3. The Church benefits uniquely from the perspective of women theologians who are living out the marriage vocation and raising children; the way to complement the childless female perspective is by adding this other one.
4. Marriage and raising children (especially a large family) take time and effort.
5. Time and effort spent on homemaking and child-rearing conflicts with time spent contributing to the theological discussion, whether in classes as a student or teacher, or researching and writing, or even just having casual theological discussions with colleagues.
-The more time and effort spent on homemaking and child-rearing, the lesser the time available to contribute to academia.
-The more time and effort spent on academic pursuits, the less time spent on homemaking and child-rearing.
Conclusion: Conflict. And likely an accompanying feeling of inadequacy, knowing that I could do more academically if it weren't for the kids, and knowing that I could do more as a mom if it weren't for the academics.
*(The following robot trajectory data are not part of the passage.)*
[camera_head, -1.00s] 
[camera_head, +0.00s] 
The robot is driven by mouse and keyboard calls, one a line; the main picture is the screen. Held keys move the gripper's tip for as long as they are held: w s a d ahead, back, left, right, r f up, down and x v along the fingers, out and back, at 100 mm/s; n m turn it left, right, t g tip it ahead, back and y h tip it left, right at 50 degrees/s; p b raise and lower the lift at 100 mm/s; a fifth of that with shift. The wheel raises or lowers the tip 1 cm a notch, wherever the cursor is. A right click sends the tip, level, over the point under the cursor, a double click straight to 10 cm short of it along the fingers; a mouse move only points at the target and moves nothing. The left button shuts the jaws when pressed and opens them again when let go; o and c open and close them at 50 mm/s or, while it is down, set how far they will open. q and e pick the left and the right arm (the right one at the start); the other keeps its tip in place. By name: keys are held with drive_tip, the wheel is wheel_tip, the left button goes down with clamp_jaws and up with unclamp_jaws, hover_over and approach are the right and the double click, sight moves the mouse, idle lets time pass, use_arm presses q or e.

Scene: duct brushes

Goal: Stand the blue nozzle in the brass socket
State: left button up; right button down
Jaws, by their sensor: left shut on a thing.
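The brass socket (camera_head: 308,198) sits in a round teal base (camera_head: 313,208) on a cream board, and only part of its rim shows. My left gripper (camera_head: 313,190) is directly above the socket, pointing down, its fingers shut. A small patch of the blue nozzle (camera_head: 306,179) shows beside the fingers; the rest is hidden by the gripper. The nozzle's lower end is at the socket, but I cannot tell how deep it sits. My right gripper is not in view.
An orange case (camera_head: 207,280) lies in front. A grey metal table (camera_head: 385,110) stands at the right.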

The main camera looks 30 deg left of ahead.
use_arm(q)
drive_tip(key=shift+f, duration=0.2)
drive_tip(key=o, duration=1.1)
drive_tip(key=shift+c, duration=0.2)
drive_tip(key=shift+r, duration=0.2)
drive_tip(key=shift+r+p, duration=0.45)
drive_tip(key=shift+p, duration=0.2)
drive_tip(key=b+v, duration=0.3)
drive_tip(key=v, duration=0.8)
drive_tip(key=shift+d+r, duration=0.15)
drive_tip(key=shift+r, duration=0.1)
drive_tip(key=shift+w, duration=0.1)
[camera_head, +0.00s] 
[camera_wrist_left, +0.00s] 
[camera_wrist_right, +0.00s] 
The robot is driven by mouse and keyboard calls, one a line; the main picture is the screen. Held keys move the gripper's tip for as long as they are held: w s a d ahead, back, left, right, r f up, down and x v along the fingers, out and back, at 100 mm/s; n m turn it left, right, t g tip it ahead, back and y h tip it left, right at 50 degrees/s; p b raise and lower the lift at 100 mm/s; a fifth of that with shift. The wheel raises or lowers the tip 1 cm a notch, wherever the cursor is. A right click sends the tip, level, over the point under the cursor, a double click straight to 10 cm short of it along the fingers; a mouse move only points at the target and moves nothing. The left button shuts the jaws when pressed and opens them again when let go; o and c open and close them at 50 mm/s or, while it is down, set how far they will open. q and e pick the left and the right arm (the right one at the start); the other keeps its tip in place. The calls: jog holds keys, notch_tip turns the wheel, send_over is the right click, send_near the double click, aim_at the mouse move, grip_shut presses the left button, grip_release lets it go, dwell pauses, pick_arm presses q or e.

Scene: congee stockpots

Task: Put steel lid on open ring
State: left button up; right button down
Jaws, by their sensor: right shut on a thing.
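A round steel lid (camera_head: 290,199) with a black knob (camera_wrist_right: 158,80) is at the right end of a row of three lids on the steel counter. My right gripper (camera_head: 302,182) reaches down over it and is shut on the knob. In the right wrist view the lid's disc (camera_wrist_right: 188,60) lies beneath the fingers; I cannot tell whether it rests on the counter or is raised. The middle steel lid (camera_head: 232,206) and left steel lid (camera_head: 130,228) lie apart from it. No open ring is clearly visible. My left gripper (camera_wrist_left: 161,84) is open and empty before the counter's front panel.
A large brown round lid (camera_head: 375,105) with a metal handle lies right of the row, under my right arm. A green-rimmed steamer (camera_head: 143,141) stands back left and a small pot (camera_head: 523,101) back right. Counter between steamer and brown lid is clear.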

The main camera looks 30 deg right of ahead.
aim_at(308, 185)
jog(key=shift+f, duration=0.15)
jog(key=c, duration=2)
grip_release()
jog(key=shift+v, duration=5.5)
There is no balance, just decisions about how to manage the conflict and how to hang onto academia in the midst of busy family life, so as to make a unique contribution to the Church using the voice of a married woman, who is "out in the field" doing the kind of theological research that involves cooking, cleaning, changing diapers, kissing bruises, reading Winnie the Pooh, doing school drop-offs, etc.
It's the conviction that the theologian mom perspective truly does benefit the Church that has kept me going through the past seven years as I strove to "keep my chapters ahead of my children" (and I did - five chapters, four children!). That, and the knowledge that conflict is not always bad for us. It challenges us to recognize our priorities, to admit our limitations, to have confidence in our strengths, to accept the situation with generosity and joy. Being a theologian mom is always a gift from God, whether the particular moment entails attending a child's first communion or being hooded and receiving a diploma. Yes, even conflict is sanctifiable.
And in case you're wondering, I'm hoping now to graduate in December instead. That has a lesser conflict - Eva will have to spend ten hours in the car on her fifth birthday!